What needs to be done: Filter the data for lines with the word "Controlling", then copy every line so identified.
____
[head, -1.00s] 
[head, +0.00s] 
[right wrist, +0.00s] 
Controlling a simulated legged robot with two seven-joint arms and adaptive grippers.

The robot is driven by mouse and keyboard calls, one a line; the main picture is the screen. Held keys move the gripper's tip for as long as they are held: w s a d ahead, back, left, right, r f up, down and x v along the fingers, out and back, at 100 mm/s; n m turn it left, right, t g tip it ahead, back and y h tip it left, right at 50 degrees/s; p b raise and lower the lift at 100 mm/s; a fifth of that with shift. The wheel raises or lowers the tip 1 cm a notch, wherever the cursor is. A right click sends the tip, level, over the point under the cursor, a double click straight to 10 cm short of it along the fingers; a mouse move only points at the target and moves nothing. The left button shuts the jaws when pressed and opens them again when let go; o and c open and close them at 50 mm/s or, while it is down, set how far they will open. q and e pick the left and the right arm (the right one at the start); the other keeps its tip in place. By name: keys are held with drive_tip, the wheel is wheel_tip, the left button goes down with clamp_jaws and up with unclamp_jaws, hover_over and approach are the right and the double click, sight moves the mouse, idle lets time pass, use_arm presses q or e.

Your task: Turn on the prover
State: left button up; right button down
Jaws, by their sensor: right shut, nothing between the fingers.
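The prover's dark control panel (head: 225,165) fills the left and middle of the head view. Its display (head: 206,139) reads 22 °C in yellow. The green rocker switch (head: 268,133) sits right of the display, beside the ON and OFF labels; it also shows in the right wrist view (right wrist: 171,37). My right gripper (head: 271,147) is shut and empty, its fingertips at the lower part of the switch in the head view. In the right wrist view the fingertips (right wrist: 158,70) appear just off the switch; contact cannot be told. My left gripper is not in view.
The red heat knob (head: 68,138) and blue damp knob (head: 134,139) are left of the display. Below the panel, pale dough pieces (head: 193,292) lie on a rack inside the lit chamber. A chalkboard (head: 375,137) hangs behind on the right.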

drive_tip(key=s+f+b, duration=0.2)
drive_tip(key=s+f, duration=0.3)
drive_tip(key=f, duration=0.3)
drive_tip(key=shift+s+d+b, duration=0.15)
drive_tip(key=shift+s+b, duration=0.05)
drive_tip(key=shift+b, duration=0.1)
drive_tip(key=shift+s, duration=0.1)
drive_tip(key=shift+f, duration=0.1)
____
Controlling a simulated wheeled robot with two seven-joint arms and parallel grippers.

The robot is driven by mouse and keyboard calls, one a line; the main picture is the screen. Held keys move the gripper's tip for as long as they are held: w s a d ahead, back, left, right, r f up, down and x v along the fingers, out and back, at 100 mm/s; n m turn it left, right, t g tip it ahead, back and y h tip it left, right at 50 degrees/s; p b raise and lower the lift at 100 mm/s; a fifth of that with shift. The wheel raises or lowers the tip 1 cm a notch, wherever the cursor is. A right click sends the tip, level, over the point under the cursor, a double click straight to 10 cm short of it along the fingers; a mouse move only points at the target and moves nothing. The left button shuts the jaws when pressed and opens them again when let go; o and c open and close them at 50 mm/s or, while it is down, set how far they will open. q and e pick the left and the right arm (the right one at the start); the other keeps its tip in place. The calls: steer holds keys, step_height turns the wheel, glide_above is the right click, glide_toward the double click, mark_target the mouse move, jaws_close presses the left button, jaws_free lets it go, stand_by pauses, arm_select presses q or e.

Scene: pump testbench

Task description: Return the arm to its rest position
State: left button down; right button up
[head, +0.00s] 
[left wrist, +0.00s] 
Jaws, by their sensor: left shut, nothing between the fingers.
____
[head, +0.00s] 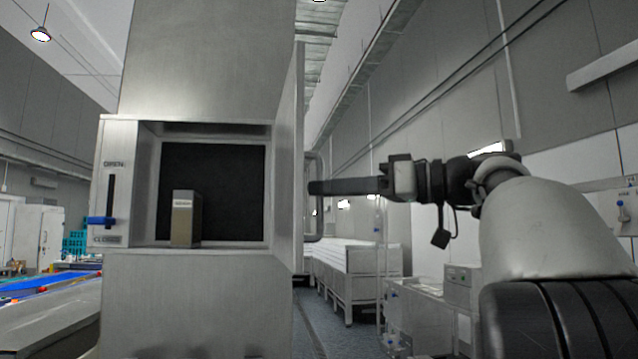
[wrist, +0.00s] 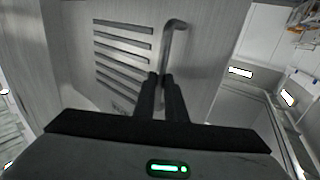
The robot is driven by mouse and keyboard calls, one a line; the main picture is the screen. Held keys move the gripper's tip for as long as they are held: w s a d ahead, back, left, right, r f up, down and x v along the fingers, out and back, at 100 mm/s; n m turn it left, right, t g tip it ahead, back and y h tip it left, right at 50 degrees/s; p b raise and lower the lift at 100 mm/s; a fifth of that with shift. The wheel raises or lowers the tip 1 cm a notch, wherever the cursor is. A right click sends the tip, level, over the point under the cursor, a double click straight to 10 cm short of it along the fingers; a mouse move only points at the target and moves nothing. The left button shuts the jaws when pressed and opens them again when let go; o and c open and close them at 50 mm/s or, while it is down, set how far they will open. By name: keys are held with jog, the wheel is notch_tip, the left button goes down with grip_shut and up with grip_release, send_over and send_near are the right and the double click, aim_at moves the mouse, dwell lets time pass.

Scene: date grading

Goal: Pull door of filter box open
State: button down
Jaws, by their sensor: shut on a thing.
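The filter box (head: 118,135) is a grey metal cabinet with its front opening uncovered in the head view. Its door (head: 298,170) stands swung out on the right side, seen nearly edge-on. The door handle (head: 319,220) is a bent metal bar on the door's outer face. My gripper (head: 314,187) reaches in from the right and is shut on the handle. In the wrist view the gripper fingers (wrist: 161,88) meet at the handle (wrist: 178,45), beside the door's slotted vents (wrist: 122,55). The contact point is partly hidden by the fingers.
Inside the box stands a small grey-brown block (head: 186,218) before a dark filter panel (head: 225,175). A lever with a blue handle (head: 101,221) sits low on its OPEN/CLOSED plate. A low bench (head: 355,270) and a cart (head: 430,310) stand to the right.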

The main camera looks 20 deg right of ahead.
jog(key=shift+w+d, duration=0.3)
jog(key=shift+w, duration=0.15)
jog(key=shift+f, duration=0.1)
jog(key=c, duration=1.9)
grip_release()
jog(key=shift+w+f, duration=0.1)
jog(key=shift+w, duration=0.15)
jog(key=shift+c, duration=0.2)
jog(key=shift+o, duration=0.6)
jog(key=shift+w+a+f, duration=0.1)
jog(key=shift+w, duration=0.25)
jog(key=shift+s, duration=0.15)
____
Correct output:
Controlling a simulated legged robot with two seven-joint arms and adaptive grippers.
Controlling a simulated wheeled robot with two seven-joint arms and parallel grippers.

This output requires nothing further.